Das Ausmaß und die Art und Weise der Einschränkungen hängt von kulturellen Werten (Nacktheit in der Öffentlichkeit, Rollenmodelle von Mann und Frau u. Ä. m.), den herrschenden Vorstellungen von Kindheit und Jugend, von Elternschaft und Bildung, von Kunst und Kultur und den Zielen, die man mit Entwicklung und Erziehung in einer demokratischen Gesellschaft verbindet, ab. Solche Vorstellungen und Ziele sind in einer demokratischen Gesellschaft ausdifferenziert und historisch ausgesprochen wandelbar. Weil also nicht von allgemeingültigen und historisch unwandelbaren Werten und Vorstellungen zur kindlichen Entwicklung und Erziehung ausgegangen werden kann, müssen Einschränkung individuell und gesellschaftlich immer wieder neu begründet werden. Die Vorstellung beispielsweise, inwieweit körperliche Bedürfnisse, lustvolle Bedürfnisse in der Öffentlichkeit ausgelebt werden sollten, haben sich in den letzten 50 Jahren dramatisch verändert. Entsprechend hat sich auch die Vorstellung verändert, was Kindern und Jugendlichen an Nacktheit und sexuellen Handlungen zuzumuten sei.

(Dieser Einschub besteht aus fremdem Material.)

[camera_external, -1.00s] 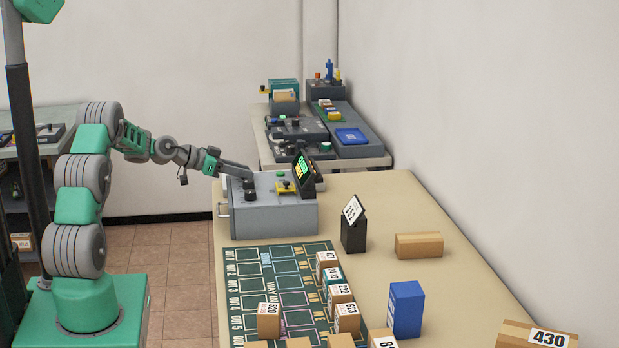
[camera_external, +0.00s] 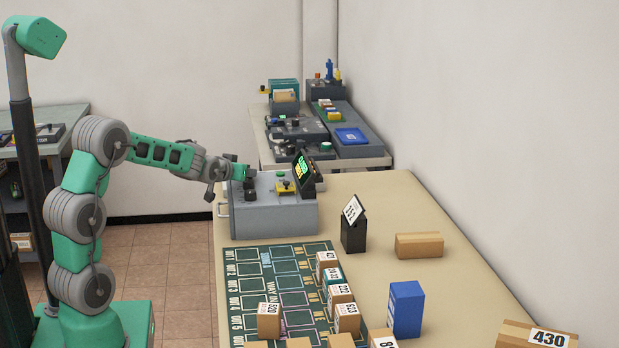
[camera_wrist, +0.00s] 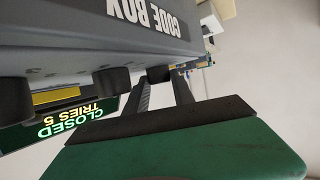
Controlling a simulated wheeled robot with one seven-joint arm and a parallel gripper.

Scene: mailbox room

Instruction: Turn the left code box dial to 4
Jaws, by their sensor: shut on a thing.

Wenn Filme mit einer Altersbeschränkung belegt werden, wenn eine Institution entscheidet, dass ein Film nicht von jüngeren Kindern als in der Altersfreigabe angegeben, geschaut werden soll, dann sollten die Grundlagen dieser Entscheidung auch für die konkreten Kinder und Jugendlichen einer Generation selbst nachvollziehbar sein und zugleich sollten die Implikationen einer solchen Entscheidung in der Öffentlichkeit möglichst transparent gemacht werden. Wenn Kinder und Jugendliche sich mit solcherart Begründungen und den Begründungszusammenhängen auseinandersetzen lernen, dann lernen sie den in einer Demokratie nicht immer so schnell zu durchschauenden Zusammenhang von Werturteilen – Entscheidungen – Verfahrensweisen besser verstehen. Denn das genau fällt Jugendlichen noch schwer: Zu begreifen, dass individuelle Bedürfnisse im Rahmen des gesellschaftlichen Zusammenlebens immer wieder neu bewertet werden müssen und diesbezügliche Regelungen mitunter als Einschränkungen zu lesen sind, diese aber der Entfaltung der individuellen Bedürfnisse dienen sollen.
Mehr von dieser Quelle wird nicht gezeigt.